The military regime wanted to have a show with "workers supporting the liberation". As it does not have real workers' backing, the regime sent 7 buses to look for some one-hour actors among the eternal jobless hanging around Bolívar's square in Los Guayos, where Owens-Illinois is located. Half of Venezuelans work - according to governmental INE statistics - in what the government calls "informal sector". In reality most of them are basically unemployed, depending on some fictitious "scholarship" or selling Chinese toys or working as pirate taxi drivers when they can. This time, as some people from Los Guayos tell me, the regime did not manage to fill even 3 of the buses. In previous years they would have been able to fill in all 7 buses immediately and the ones outside would be trying to to get in for the privilege of "defending the revolution". Not anymore. The regime's popularity is definitely going down even if Venezuela still is experiencing the longest oil boom of its history.


  1. Chávez loves his collection of non-productive "socialized" companies like 10 year old kids their Panini World Cup albums.
    Maybe he's like Colonel Kurtz looking for redemption from his own heads war of some "ideas" against even his mind.

  2. I don't know what's in his mind. One obvious thing is he wants to control every income generating organisation with any clout, no matter what. He wants all Venezuelans to depend on him. Then he is obviously trying to suffocate POLAR. Those are his main goals and the destruction of the economy is just a byproduct.
    What I would like to know is how much he has thought about that destruction. Perhaps he wants something to happen for him to do something really really nasty.

  3. I think he has done more than enough evil by stupidly wasting resources, supporting real bullies, talking pointless nonsense and finishing not one of his countless and costly proyects in a acceptable way. More than enough. I understand him less than you as you have grown up in the same country. We will see what he may do, when he is really cornered after loosing even more supporters. You know better.
    Have come back from 3 weeks in Chile yesterday. Its hard to set up a good public school system for the poor even there. Or breaking habits like sending other men in obviously unsafe mines. You need resources and time for that. And we all know that their availability is scarce.
    Bettering life conditions is a slow and tough process. We know that. The street smart, good-hearted and hello kitty loving girl, whose school uniform I've bought in february and chilean friends tried to help much more doesn't understand that she has to change some important things in her life on this planet, starting with doing something against her cootie problem. Her mercado working father doesn't understand the consequences, her mother has left them with another men and the teachers of her school doesn't bother. Probably she will repeat primero medio a second time. In 3 or 4 years she will have a nice little baby with a boyfriend as unprepared for life in the 21th century as herself. I hope in 10 years more a better developed social help system paid with state money will give her baby the chance it deserves.

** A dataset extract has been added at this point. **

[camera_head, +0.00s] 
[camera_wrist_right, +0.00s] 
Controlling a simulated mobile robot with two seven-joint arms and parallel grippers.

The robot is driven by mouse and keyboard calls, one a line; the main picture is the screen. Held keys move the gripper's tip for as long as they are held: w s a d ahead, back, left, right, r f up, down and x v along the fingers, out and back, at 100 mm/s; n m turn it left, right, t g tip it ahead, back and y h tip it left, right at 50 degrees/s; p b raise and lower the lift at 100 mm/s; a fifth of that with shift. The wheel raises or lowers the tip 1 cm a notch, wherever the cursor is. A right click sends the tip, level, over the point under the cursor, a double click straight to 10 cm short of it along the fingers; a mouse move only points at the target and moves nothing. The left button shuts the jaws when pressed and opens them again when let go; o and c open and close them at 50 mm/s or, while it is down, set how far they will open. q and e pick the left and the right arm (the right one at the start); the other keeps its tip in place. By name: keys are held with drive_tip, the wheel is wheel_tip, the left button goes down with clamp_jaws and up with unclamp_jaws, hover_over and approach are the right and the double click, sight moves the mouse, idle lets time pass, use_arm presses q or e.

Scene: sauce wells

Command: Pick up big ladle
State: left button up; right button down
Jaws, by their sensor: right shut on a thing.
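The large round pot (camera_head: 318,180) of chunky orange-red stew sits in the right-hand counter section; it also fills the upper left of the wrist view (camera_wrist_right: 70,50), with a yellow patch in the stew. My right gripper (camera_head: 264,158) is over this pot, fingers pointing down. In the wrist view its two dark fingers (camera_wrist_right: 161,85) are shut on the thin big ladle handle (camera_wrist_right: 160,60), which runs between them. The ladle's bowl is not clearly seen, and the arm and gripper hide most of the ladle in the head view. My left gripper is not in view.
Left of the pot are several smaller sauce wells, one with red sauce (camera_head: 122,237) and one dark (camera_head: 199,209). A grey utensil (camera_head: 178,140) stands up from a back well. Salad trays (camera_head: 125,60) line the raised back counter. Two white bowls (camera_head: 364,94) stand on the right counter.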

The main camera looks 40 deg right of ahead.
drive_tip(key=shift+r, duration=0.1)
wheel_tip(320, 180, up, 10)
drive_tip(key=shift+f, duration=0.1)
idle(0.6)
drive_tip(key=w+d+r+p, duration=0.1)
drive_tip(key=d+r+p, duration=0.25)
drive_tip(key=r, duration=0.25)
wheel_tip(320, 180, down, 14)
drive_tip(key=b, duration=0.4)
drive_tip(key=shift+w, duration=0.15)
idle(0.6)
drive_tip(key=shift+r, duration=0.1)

  4. Wow, I wrote a whole text and Blogger swallowed it.
    OK, just a short version:

    I grew up in Venezuela and saw from very close those attitudes and issues. I am also as shocked as you are. It is almost all about education - Erziehung, upbringing, above all, but also Bildung, just plain basic education.
    But it is not completely all: remember the Weizsäcker during WW2.

    About evil: I think Chávez did more than enough evil on that February morning when he killed those innocent for his Bolivar fantasy (actually to get to power). What I mean now is that he will try to provoke a lot of violence, take power from the new deputies (he will do something nastier than what happened to William Azuaje).

    A lot of his high ranking officials are people who got this kind of training or are aware of it:

    The Caracazo in 1989 (the excuse Chávez used to use violence in 1992) was not a spontaneous outburst. It was very well planned by a specific sector of the extreme left. Some of them are with Chávez now. Those people are experts, they have always been, for provocation, infiltration and so on.

    As for Chile: I have never been to Chile. I have friends from there. As far as I hear, it seems things are progressing, even if so slowly.
    At a personal level you will see a lot of tragedies and wasted energy and lives, but things seem to be improving.
    At least governments, both left and right, are much more aware of the necessary steps on the path to sustainable development than anything you see in Venezuela.
    It will take decades to clean up the education system there, among other many things.

    Now, if you read what Miranda wrote about some regions of Europe in 1780 and what happened just a couple of decades later, you would be surprised at how some things can change.